Rep. Steny Hower (AFP)

Democrats sparked a new skirmish with President George W. Bush over Iraq Tuesday, with a plan to bankroll the unpopular war for just three months with an option to cut off funds in July.

The latest move in a titanic struggle over ending US involvement in Iraq came a week after Bush vetoed a Democratic bid to condition future financing for the four-year-old conflict on a timeline for troop withdrawals.

As new vitriol over the war rattled Washington, Democratic leaders in Congress also latched onto first signs of Republican impatience over Bush's surge of nearly 30,000 troops into Iraq.

But the White House hit back that the Democratic view of the war appeared as steeped in fantasy as the "Wizard of Oz" movie, and Bush backers accused them of treating combat troops like children waiting for pocket money.

Top Democrats in the House of Representatives said a vote on a new war budget to send back to Bush could come as soon as Thursday.

They said the bill would fund operations in Iraq and Afghanistan for three months, but "fence off" around 40 billion dollars of funding until Bush reported progress in Iraq, where 3,375 US soldiers have died.

"You get three months of funding, the balance would be fenced subject to the report," Democratic House leader Steny Hoyer told reporters, adding the first tranche of funding would take operations through August.

Congress would vote again on freeing up the remaining war funding in July, upon receiving a progress report on development, quelling sectarian violence and other key goals.

Should it block the funds, troop withdrawals would begin within 180 days, Hoyer said.

But even if the new war budget goes to a vote this week, it appears unlikely a split-funding bid would squeeze through the more closely divided Senate.

"It's possible to get something in the House side that can be done only with Democrats," said Senate majority leader Harry Reid.

"I can't just jam something with Democrats, as much as I'd like to."
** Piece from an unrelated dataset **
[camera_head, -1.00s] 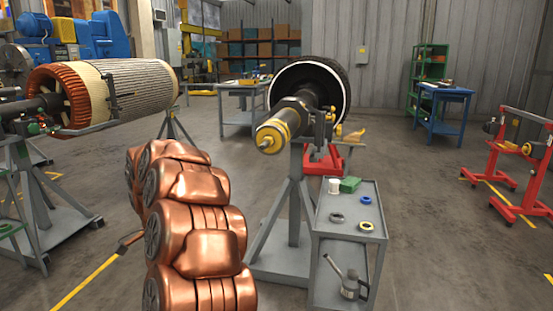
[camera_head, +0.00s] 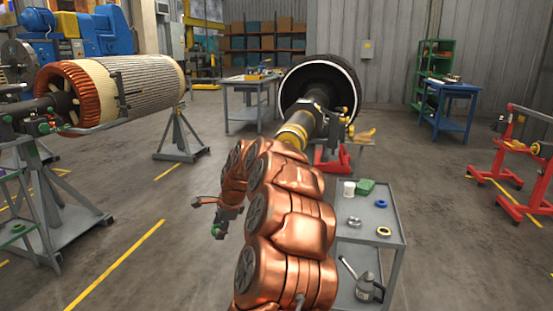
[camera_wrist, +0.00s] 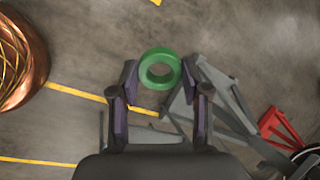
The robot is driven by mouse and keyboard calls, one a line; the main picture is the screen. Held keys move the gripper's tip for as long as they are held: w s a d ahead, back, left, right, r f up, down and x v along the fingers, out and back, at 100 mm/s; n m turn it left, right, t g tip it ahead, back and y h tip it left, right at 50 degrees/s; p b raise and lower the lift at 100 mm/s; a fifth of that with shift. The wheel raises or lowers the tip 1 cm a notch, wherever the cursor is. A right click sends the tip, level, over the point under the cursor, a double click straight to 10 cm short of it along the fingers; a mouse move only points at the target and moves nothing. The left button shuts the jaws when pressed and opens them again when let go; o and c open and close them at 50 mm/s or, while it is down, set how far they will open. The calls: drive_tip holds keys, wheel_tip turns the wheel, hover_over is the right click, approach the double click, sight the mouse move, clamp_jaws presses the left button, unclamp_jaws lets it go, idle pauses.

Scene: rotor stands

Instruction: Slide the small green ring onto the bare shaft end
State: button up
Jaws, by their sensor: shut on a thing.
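My gripper (camera_head: 216,226) hangs left of my copper arm in the head view, over open floor. It is shut on a green ring, which shows as a small green patch there. In the wrist view the green ring (camera_wrist: 145,69) sits between the fingertips of my gripper (camera_wrist: 161,76), its hole visible. The middle rotor's shaft (camera_head: 293,134) has yellow bands; my arm hides its near tip. The left rotor's shaft (camera_head: 25,110) runs out of the left edge, so its end is not seen. The ring is apart from both shafts.
A grey cart (camera_head: 367,228) right of my arm carries a white cup, a green block, a blue ring and other rings, with an oil can below. The left rotor's stand (camera_head: 62,222) and a grey trestle (camera_head: 181,138) stand left. Floor between them is clear.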

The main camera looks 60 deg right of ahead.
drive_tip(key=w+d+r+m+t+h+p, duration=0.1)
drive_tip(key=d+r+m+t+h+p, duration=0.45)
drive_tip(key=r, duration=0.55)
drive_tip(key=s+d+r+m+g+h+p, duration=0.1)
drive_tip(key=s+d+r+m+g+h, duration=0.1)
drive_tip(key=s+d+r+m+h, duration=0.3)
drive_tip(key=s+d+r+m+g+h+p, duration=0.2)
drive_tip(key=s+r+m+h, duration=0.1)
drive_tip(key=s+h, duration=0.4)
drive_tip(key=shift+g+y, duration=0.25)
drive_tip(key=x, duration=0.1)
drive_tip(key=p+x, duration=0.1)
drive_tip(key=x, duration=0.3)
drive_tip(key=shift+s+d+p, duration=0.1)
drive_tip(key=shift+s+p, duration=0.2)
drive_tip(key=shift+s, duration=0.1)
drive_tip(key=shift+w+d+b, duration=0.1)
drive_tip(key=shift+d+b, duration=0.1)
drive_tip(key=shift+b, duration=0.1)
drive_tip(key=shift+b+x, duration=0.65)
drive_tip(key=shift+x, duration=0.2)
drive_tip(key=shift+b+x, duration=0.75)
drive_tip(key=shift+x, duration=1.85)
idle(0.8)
House and Senate versions of the bill must be merged before Bush is asked to sign it into law, Democratic leaders hope, at the end of May.

The White House reacted angrily, branding the new plan bad management and a "stop-and-start measure" and House Republican leader John Boehner said the plan was tantamount to treating US troops in the field like "children who are getting a monthly allowance."
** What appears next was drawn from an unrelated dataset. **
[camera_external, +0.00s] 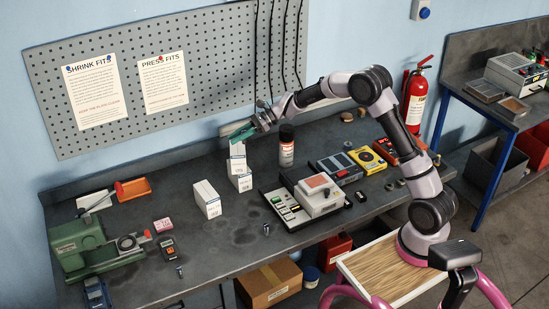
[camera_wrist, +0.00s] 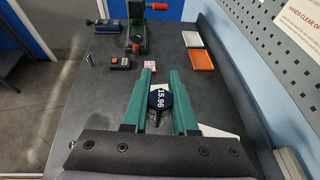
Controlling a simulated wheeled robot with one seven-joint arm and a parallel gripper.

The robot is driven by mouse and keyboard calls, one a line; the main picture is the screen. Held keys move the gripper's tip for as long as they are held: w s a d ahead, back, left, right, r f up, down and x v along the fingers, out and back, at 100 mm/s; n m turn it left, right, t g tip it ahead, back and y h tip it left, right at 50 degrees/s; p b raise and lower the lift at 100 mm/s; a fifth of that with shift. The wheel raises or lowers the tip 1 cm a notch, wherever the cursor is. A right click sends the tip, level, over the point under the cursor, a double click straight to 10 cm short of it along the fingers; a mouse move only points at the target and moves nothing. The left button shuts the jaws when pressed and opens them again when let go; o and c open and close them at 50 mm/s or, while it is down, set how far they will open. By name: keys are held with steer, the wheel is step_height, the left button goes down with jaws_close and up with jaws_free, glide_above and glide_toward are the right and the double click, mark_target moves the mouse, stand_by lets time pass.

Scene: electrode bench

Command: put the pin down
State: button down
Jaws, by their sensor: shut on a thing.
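My gripper (camera_wrist: 160,78) has two green fingers. They are shut on a pin (camera_wrist: 160,100), which I see end-on as a dark round cap marked 15.96. The rest of the pin is hidden below the cap. In the external view my gripper (camera_external: 243,132) is above the back of the bench, close over the white boxes (camera_external: 238,168). The held pin cannot be made out there. Another small metal pin (camera_external: 180,271) stands on the bench (camera_external: 225,240) near its front edge; it also shows in the wrist view (camera_wrist: 89,60).
A separate white box (camera_external: 207,199) stands left of the others. A green press (camera_external: 85,244), a pink block (camera_external: 163,225), a black-and-orange meter (camera_external: 167,249) and an orange tray (camera_external: 134,189) are at the left. A balance-like instrument (camera_external: 318,196) is at the right. The bench's middle is mostly clear.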

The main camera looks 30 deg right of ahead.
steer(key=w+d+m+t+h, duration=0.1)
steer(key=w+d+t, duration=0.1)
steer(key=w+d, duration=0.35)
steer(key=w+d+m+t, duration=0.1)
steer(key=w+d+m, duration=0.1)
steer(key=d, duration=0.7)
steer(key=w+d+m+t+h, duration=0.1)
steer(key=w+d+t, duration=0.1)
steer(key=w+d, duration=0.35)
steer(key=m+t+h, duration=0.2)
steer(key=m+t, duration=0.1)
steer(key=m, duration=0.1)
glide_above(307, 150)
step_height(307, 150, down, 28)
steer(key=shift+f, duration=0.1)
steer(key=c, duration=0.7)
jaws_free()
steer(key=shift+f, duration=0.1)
Democrats are determined to bring US troops home from Iraq, but have been loath to use their constitutional power to cut funding for military operations, fearing being portrayed as deserting troops who are under fire.

New wrangling over the war came as the Pentagon announced that 10 US combat brigades with 35,000 troops had been ordered to Iraq later this year, enough to sustain a "surge" in forces through 2007 if necessary.
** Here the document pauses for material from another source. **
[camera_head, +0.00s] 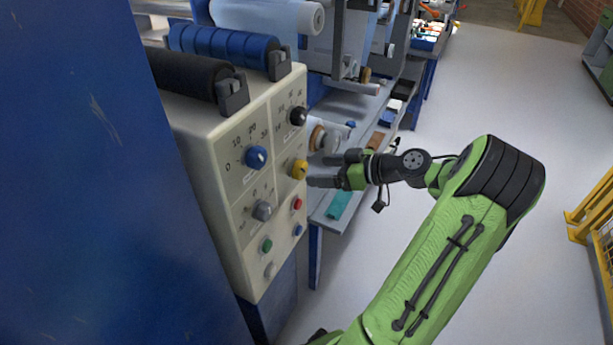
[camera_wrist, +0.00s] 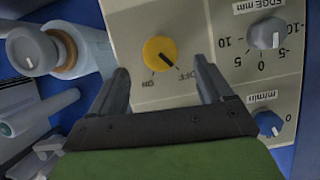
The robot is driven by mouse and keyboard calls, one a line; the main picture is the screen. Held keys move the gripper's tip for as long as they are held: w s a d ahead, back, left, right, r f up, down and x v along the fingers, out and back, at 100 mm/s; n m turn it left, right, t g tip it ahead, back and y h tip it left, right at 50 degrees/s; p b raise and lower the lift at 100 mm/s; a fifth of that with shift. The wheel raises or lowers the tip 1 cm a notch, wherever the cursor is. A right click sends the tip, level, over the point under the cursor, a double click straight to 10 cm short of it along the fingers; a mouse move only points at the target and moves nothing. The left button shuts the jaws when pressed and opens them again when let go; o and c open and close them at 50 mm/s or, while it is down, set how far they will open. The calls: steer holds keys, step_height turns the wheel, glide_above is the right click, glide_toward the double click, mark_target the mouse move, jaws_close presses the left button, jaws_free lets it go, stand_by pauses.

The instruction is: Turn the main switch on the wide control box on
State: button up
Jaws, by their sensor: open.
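The wide control box (camera_head: 228,160) is a beige panel with several knobs and buttons. Its main switch is a yellow round knob (camera_head: 299,169) near the panel's right edge. In the wrist view the yellow knob (camera_wrist: 158,50) has a dark pointer mark aimed at the OFF label on its lower right; the ON label is at its lower left. My gripper (camera_head: 318,170) is open and empty, facing the knob from the right. In the wrist view the fingertips (camera_wrist: 161,70) lie to either side of and just below the knob, apparently not touching it.
A blue knob (camera_head: 256,157), a grey knob (camera_head: 263,211) and a black knob (camera_head: 298,116) sit close by. Dark and blue rollers (camera_head: 222,42) lie above the box. A grey bench (camera_head: 335,215) stands behind.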

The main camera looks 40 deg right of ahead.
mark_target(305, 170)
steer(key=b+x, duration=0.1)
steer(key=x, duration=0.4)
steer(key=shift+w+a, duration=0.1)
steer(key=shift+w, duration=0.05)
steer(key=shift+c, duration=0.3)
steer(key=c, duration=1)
Decisions have not been made on future force levels, but the deployment orders will make it possible to sustain up to 20 combat brigades in Iraq through the end of the year, Pentagon spokesman Bryan Whitman said.

Democrats meanwhile tried to exploit signs of an expiry date on Republican patience on the surge strategy.

Boehner caused a stir on Sunday by saying his congressional colleagues needed to see progress in the surge by mid-to-late this year.

"By the time we get to September, October, members are going to want to know how well this is working, and if it isn't, what's Plan B?" Boehner said on Fox News.

September is emerging as a key date for Iraq strategy, as it is then that General David Petraeus, commander of the 146,000 US troops in the country, is expected to assess the surge's progress.

Democrats seized on Boehner's remarks to claim cracks were opening in Republican support for the administration.

"It's obvious they also believe that there must be a change of course in the war in Iraq," Reid said.

The White House dismissed the idea of a firm deadline for a decision on whether to rejig Iraq policy.

"Please avoid the idea that Iraq is like Oz and one day it's going to be black and white and the next day you're going to wake up and it's color," Snow said.

The Democratic-led Senate Select Committee on Intelligence meanwhile said it had completed a long awaited report on the accuracy of pre-war intelligence forecasts on the post-invasion situation in Iraq.

The report will be made public when security services have vetted it for intelligence secrets.